Trump, Avrupa’nın göç politikalarının kıtayı zayıflattığını ve güvenlik risklerini artırdığını söyledi:
“Avrupa’nın çoğu dağılıyor. Paris artık eskisi gibi değil. Londra’da korkunç bir belediye başkanı var.”

Avrupalı liderlerin politik doğruculuk uğruna ülkelerini riske attığını belirtti:
“Avrupa ne yapacağını bilmiyor. Politik olarak doğrucu olmak istiyorlar ve bu onları zayıf kılıyor.”

GÜÇLÜ BİR AVRUPA İSTİYORUM

Trump, kendisinin Avrupa’yı zayıflatmak istediği eleştirilerine karşı çıkarak amacının kıtanın güçlenmesi olduğunu savundu:
“Avrupa için bir vizyonum yok. Tek istediğim güçlü bir Avrupa. Ancak milyonlarca insan kontrolsüz şekilde içeri giriyorsa Avrupa’nın güçlü kalması mümkün değil.”

Kremlin’in Amerikan strateji değişikliğini olumlu değerlendirmesine ilişkin soruya ise şöyle yanıt verdi:
“Rusya zayıf bir Avrupa görmek istiyor. Zaten elde ettikleri şey bu. Bunun benimle bir ilgisi yok.”

KIRIM BU BULMACANIN BÜYÜK PARÇASIYDI

Trump, Kırım’ın 2014’te Rusya tarafından ilhak edilmesini “Obama’nın büyük hatası” olarak nitelendirerek, “Obama Kırım’dan vazgeçirdi. Bu savaşın dönüm noktası oydu.” dedi.

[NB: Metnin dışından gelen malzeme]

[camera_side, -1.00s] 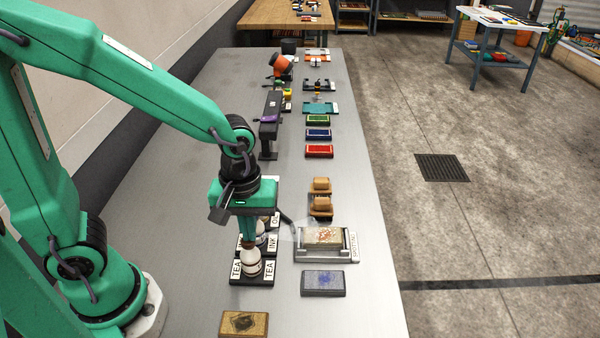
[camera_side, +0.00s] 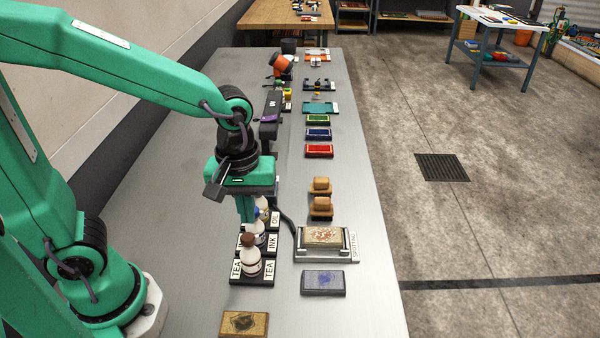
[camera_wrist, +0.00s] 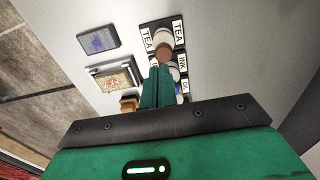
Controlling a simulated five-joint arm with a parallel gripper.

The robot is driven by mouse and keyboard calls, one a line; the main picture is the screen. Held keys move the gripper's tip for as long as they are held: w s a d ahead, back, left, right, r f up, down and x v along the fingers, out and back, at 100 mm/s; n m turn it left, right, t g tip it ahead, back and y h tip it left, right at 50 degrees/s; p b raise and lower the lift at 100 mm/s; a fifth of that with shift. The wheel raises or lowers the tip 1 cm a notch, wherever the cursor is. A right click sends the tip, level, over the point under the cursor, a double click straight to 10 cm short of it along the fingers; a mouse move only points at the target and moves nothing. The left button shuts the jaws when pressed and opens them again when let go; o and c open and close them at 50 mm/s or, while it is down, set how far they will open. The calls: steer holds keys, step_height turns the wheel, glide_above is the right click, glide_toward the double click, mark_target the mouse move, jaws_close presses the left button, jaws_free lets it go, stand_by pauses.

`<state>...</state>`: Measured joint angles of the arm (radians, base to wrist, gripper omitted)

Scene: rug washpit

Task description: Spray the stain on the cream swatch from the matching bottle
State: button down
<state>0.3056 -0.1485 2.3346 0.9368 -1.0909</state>
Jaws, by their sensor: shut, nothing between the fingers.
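The cream swatch (camera_side: 323,236), with a reddish-brown stain, lies in a pale tray (camera_side: 348,246); it also shows in the wrist view (camera_wrist: 115,81). The white TEA bottle (camera_side: 252,263) with a brown cap stands in the nearest place of the labelled black rack (camera_side: 264,281). The INK bottle (camera_side: 258,236), with a blue cap, and the OIL bottle (camera_side: 263,206) stand behind it, partly hidden. My gripper (camera_side: 246,219) is shut and empty, above the rack near the INK bottle's cap. In the wrist view its fingers (camera_wrist: 157,80) cover part of the farther bottles.
A grey swatch with a blue stain (camera_side: 323,283) and a tan swatch with a dark stain (camera_side: 244,323) lie nearer.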

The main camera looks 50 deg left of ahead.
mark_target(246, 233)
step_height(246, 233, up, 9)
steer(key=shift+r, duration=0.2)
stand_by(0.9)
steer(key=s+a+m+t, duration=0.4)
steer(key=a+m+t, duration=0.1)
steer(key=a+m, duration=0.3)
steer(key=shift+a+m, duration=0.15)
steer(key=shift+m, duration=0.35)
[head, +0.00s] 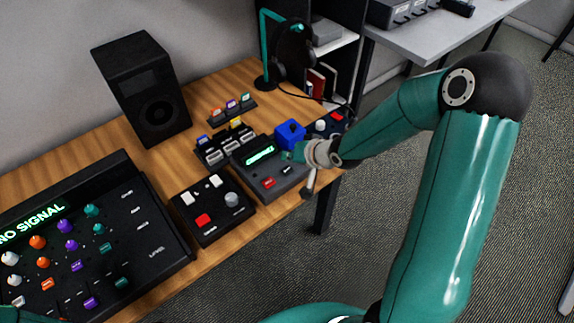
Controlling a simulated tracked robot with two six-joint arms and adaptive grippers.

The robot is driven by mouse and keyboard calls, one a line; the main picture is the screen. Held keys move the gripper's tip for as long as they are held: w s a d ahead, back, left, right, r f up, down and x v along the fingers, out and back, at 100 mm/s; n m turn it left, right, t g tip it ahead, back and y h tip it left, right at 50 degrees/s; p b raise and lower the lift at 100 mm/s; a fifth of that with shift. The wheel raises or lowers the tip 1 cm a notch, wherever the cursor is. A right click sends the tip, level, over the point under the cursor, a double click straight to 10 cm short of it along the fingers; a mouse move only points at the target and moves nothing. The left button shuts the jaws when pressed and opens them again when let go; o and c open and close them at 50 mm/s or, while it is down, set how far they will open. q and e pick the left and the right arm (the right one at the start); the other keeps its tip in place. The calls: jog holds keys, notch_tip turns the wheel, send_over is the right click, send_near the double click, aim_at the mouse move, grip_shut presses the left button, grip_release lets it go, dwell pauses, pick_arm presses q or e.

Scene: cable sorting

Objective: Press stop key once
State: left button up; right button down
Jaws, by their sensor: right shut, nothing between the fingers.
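A black recorder-like device (268,166) with a lit green display sits near the desk's front right edge. It has a red key (268,183) and a dark key (287,170) on its sloped front. A lower black panel (212,211) to its left has two white keys, a red key (203,220) and a grey knob. The key lettering is too small to read, so I cannot tell which is the stop key. My right gripper (309,190) is shut and empty, at the right end of the recorder device, apart from its red key. My left gripper is not in view.
A large mixer (125,219) showing NO SIGNAL fills the desk's left. A speaker (141,90) and a headphone stand (265,50) stand behind. A blue box (290,134) and a card rack (224,148) lie close behind the recorder device.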

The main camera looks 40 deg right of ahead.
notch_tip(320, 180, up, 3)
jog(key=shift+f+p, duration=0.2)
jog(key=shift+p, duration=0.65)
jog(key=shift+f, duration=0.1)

Ukrayna Cumhurbaşkanı Volodimir Zelenski için ise dikkat çekici bir benzetme yaparak, “O bir P.T. Barnum. İstediği ürünü istediği zaman satabilir.” ifadelerini kullandı. Röportajın sonunda Avrupa ülkelerine yönelik uyarılarını tekrarlayan Trump, “Bir noktaya geliriz ki artık geri dönüş olmaz. Avrupa bu noktaya çok yakın.” sözleriyle kıtanın karşı karşıya olduğu risklerin altını çizdi.